Ideally, do as much of the pre-launch work yourself as you can, particularly if you’re a new seller — or even if you’re an existing seller launching a new product.
When the product has launched and is flying off the shelves, that’s the time to start outsourcing.
Things we recommend you don’t spend money on:
You do not need to incorporate a business in order to sell on Amazon. Although many successful Amazon sellers opt to establish legal structure for their business (like an LLC), they do this further down the road in their Amazon selling journey, when it becomes necessary and financially viable.
Your own website
A standalone site may be useful in the future, especially if your brand expands beyond one or two products. However, it’s an unnecessary distraction in the beginning, as running your own website takes time, money and resources.

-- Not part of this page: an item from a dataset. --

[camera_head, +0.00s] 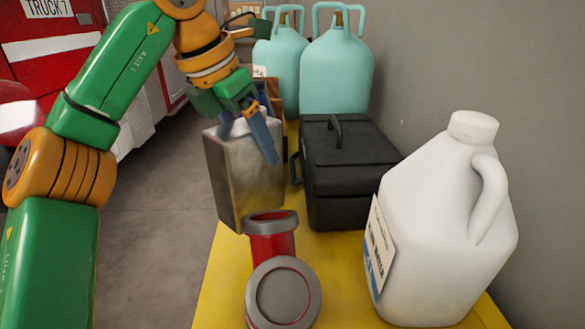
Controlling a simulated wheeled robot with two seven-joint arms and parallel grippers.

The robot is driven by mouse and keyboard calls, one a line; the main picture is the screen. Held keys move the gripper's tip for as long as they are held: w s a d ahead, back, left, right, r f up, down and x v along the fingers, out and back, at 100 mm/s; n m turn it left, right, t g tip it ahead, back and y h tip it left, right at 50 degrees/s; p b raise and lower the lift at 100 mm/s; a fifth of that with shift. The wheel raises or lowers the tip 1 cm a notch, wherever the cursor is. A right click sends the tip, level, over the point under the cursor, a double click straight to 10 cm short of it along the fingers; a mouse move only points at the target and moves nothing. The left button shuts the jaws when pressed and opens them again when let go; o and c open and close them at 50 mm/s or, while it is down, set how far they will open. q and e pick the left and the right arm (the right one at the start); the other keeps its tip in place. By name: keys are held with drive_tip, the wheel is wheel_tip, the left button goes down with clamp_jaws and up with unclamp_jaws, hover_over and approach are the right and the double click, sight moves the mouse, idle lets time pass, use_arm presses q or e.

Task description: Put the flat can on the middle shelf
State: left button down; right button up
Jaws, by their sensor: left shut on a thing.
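The flat can (240,178) is a dull metal, rectangular can, a little left of the centre of the head view. My left gripper (249,130) comes down on it from above and is shut on its upper part, with one blue-grey finger showing across the near side. The can is slightly tilted in the picture, at the left edge of the yellow surface. I cannot tell whether its bottom touches that surface. The middle shelf cannot be made out as such. My right gripper is not in view.
On the yellow surface (216,295) stand a red and grey pipe fitting (272,240) just in front of the can, a black case (345,175) to its right, a white jug (440,225) and two teal tanks (336,75) behind. Open floor (165,240) lies left; a red truck (60,65) stands beyond.

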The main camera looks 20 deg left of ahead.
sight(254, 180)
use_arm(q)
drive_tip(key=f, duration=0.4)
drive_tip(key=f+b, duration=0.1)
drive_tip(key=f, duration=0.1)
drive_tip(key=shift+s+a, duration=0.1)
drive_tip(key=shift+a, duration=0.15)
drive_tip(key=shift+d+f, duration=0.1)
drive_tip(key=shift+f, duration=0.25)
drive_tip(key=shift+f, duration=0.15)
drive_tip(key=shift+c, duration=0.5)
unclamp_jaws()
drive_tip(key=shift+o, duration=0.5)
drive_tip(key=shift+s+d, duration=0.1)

Instead, use those resources to drive traffic to your Amazon listing by optimizing your product listing, using Amazon PPC Sponsored ads, and social media marketing.
In other words, if you’re just starting out, keep this one on the back-burner for now.
There are a lot of self-proclaimed “Amazon gurus” who will charge you thousands of dollars or more to “teach you” how to sell on Amazon. And while some of these courses are certainly useful — especially for those who enjoy a classroom-style environment — many are not necessary.
At Jungle Scout, we offer comprehensive educational resources for free. Plus, our software package includes a Sellers Academy with dozens of videos teaching you everything you need to know to succeed on Amazon.
On top of that, we have lots of great informational videos on the Jungle Scout YouTube channel.
So, just how much money do you need to start selling on Amazon?
As we saw from the survey results above, Amazon sellers say they spent an average of $3,836 to start their businesses
And based on our breakdown of costs and fees above, sellers can spend between $2,790 and $3,940 (assuming required costs plus $650 recommended costs and $500 extra costs) to start a private label business using Amazon FBA.